SUPPLIED ENTRIES —
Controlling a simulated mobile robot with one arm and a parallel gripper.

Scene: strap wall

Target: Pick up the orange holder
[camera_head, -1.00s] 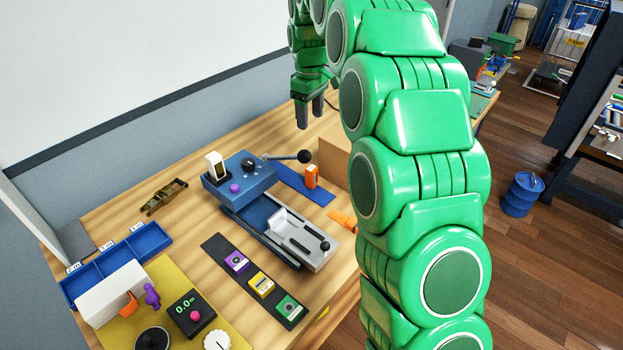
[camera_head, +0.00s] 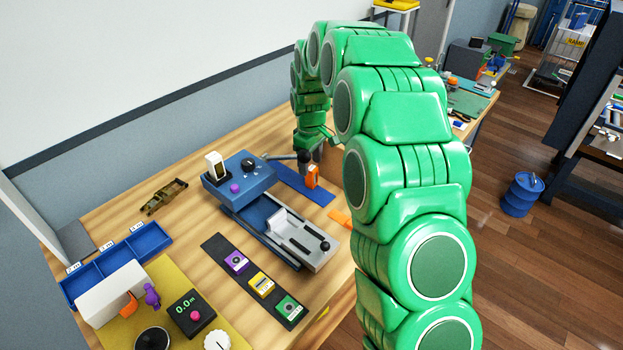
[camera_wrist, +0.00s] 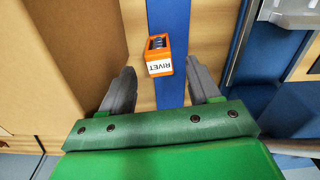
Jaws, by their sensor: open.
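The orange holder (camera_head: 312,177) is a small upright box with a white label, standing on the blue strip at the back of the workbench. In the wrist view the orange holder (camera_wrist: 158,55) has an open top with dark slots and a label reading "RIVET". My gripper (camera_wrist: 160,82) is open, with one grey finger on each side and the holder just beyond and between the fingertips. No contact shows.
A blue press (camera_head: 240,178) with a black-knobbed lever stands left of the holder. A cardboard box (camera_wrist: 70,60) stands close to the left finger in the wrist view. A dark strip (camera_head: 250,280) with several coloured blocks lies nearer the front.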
---
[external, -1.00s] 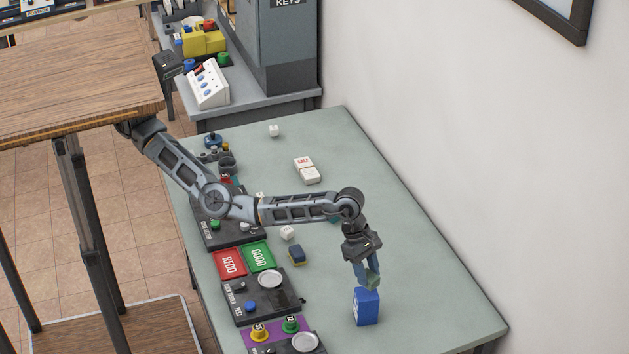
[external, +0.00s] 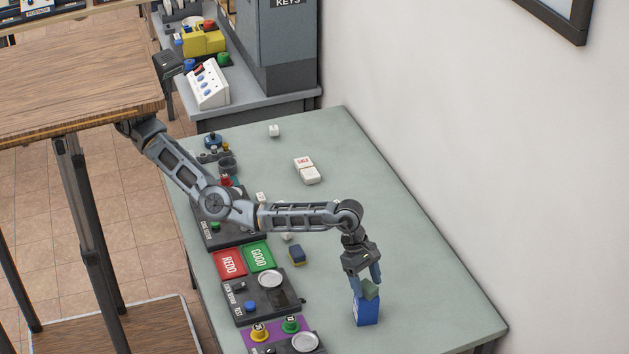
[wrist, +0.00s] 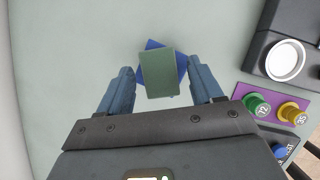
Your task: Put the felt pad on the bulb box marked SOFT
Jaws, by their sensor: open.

REQUEST — Nothing but the lines from the one with "Scene: strap wall" through the one with "[camera_wrist, +0.00s]" is to be copied, exactly and ends included. Leave pictures out.

RESPONSE FOR THIS EXERCISE —
Scene: strap wall

Target: Pick up the orange holder
[camera_head, -1.00s] 
[camera_head, +0.00s] 
[camera_wrist, +0.00s] 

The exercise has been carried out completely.